6 Şubat depremleri sonrasında DASK, Türkiye genelinde 630 bin hasar ihbarı üzerine yaklaşık 39,7 milyar lira ödemede bulundu. Bu tazminatın yüzde 90’ı 6 ay içinde ödenirken, eksik veya hatalı beyanlar nedeniyle bazı ödemeler 2024 yılına sarktı.
DASK, sigorta şirketleri, acenteler ve bankalarla işbirliği yaparak, Zorunlu Deprem Sigortası (ZDS) poliçelerinin düzenlenmesini kolaylaştırdı ve bu süreçte sigortalılık bilincinin artmasına önemli katkı sağladı.
Depremler sonrasında sigortalılık bilincinin artması, özellikle Marmara Bölgesi’nde poliçe sayısının artmasına yol açtı. İstanbul ve çevresinde sigortalılık oranı yaklaşık yüzde 1 artarken, ülke genelinde günlük poliçe üretimi yüzde 55 oranında artış gösterdi.

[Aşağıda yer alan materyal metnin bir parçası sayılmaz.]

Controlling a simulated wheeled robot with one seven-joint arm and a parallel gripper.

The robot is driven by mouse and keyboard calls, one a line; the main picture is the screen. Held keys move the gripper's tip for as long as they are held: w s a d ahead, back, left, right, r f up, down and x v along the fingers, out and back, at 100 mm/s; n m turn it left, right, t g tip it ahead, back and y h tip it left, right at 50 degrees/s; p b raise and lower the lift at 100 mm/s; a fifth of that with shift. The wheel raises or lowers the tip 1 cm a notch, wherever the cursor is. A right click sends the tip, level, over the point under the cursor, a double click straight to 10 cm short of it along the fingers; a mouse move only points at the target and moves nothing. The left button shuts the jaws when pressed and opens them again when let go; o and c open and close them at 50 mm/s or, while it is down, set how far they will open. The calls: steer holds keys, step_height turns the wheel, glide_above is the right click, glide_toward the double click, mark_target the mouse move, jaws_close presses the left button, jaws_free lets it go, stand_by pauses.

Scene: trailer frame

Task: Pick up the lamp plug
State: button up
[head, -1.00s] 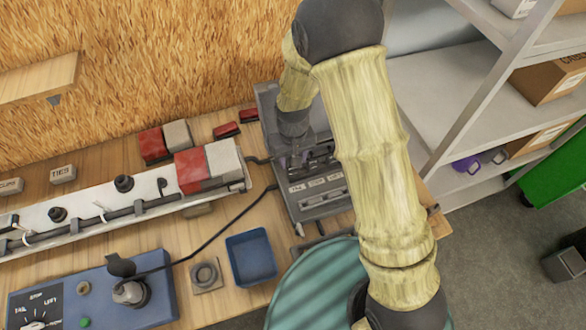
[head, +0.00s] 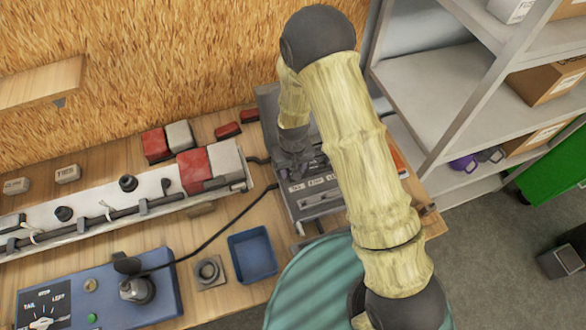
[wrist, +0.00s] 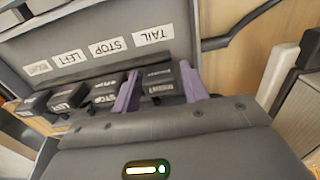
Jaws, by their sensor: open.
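A grey case (wrist: 75,35) holds a row of dark blocks under upside-down white labels that read TAIL, STOP and LEFT, with one more too blurred to read. These blocks look like plugs; I cannot tell which one is the lamp plug. My gripper (wrist: 159,90) is open over the row, its two purple fingers on either side of the dark block (wrist: 156,80) under the TAIL label. I cannot tell whether they touch it. The case also shows in the head view (head: 312,211), where my gripper is down inside it and partly hidden by my arm.
A blue control box (head: 160,312) with a black cable stands at the lower left, beside a blue tray (head: 253,256). A pale bar with red and grey blocks (head: 225,160) lies left of the case. A teal ribbed drum (head: 305,285) stands in front. Metal shelves (head: 430,85) rise at right.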

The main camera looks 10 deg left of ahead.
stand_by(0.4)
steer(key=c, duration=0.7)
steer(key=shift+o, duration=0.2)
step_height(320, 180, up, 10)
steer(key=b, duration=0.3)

Ancak, bu artışın kalıcı olmadığı, zamanla normal seviyelere döndüğü görüldü.
DASK, hedef olarak tüm konutların sigortalanmasını ve bu bilincin kalıcı hale gelmesini amaçlıyor.

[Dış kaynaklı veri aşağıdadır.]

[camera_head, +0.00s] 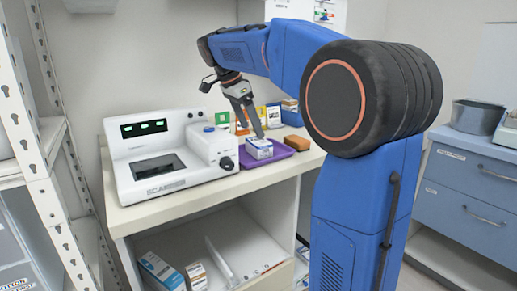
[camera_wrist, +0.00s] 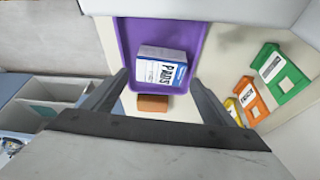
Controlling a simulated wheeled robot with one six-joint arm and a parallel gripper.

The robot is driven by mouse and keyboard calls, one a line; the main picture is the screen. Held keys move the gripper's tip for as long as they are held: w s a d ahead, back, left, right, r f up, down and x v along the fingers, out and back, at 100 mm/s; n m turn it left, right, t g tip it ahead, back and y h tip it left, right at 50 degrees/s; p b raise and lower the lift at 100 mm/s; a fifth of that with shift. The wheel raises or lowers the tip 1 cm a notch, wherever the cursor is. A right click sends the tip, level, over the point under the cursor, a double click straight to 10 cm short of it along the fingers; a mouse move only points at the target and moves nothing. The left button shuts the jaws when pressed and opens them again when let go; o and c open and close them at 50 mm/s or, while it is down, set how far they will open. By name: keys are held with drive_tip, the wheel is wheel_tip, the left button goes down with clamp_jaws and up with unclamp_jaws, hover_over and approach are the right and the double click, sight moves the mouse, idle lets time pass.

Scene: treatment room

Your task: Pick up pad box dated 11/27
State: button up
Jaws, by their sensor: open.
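A white and blue box marked PADS (camera_wrist: 160,68) lies on a purple tray (camera_wrist: 124,45) in the wrist view; its date is too small to read. In the head view the box (camera_head: 259,149) sits on the left part of the tray (camera_head: 282,152), on the counter beside the white machine. My gripper (camera_head: 256,128) is open, points down and is just above the box. In the wrist view its two fingers (camera_wrist: 158,78) stand apart on either side of the box's near end, with nothing held.
A brown block (camera_wrist: 152,103) lies by the tray's edge. Green (camera_wrist: 282,78), orange (camera_wrist: 253,98) and yellow holders stand beside the tray. A white machine (camera_head: 160,165) fills the counter's left side. More boxes (camera_head: 160,271) lie on the shelf below.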

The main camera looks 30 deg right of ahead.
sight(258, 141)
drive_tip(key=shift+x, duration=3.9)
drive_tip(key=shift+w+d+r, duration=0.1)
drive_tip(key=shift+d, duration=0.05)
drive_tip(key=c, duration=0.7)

Zorunlu Deprem Sigortası (ZDS), konutların deprem ve deprem kaynaklı risklere karşı korunması amacıyla geliştirilmiş. Tapuya kayıtlı ve özel mülkiyete tabi konutlar için geçerli olan bu sigorta, sadece deprem değil, depremden kaynaklanan yangın, infilak, yer kayması ve tsunami gibi olaylar için de güvence sağlıyor.

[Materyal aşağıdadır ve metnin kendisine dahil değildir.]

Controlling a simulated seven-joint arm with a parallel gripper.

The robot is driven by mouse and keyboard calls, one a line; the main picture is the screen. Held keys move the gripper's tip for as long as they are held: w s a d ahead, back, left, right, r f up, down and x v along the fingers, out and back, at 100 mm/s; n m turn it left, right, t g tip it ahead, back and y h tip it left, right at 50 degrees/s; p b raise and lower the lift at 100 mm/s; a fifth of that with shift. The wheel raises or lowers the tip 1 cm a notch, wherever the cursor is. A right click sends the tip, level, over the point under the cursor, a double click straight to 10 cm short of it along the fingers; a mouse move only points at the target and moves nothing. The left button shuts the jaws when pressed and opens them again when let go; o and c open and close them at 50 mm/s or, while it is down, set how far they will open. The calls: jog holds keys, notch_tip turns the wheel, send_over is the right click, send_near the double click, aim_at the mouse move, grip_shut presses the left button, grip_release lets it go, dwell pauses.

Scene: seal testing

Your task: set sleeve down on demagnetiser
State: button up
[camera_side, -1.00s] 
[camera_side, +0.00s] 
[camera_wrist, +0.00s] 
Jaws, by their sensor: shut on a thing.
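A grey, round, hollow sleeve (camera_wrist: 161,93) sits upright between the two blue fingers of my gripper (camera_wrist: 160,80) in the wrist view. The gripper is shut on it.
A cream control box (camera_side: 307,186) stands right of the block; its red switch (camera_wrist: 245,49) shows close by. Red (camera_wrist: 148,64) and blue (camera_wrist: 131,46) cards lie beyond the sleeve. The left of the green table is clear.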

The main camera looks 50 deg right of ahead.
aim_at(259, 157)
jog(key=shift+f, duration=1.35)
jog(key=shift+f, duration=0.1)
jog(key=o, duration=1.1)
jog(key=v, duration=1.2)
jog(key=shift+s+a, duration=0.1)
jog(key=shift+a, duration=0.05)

Konutun tamamen kullanılamaz hale gelmesi durumunda bile, tapuda kayıtlı hak sahibine tazminat ödemesi yapılıyor.
ZDS kapsamına giren binalar arasında, sadece meskenler değil, içlerinde ticari faaliyetler de yürütülen alanlar bulunuyor.
Ancak, “ticarethane” olarak kayıtlı binalar ZDS kapsamına alınmaz, bu tür binalar için “cins tashihi” yapılması gerekiyor. ZDS kapsamı dışında kalan binalar için İhtiyari Deprem Sigortası alternatifi mevcut. Bu sigorta, toplumun depreme karşı finansal olarak hazır olmasını sağlayarak, afet sonrası yaşamın normale dönüş sürecini hızlandırıyor.